## The problem
Return, word for word, the lines from the line holding "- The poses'" through the line holding "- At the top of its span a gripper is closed". Include both end lines and no others.

## Data extract
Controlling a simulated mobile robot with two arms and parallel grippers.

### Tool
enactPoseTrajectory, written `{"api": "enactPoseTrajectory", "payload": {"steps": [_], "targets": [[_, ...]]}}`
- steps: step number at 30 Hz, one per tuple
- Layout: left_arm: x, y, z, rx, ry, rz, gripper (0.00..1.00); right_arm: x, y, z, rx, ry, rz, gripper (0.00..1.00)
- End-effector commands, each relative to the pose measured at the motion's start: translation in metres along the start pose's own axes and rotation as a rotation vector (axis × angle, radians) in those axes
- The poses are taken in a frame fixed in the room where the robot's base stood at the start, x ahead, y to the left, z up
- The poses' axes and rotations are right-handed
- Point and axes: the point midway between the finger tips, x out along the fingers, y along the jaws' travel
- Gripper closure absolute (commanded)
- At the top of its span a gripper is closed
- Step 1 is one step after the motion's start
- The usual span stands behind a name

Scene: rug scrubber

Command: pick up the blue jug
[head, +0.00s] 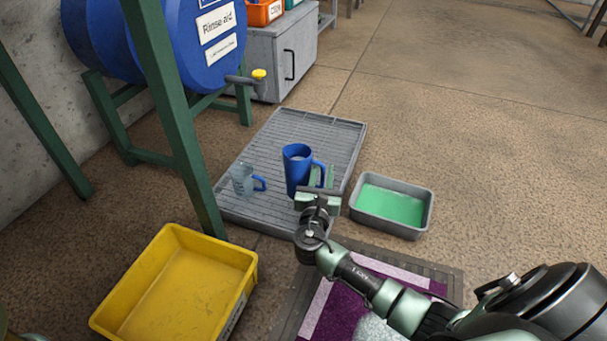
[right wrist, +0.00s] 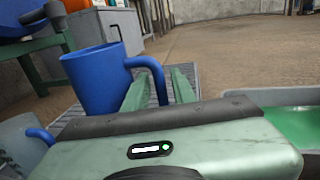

## Response
- The poses' axes and rotations are right-handed
- Point and axes: the point midway between the finger tips, x out along the fingers, y along the jaws' travel
- Gripper closure absolute (commanded)
- At the top of its span a gripper is closed

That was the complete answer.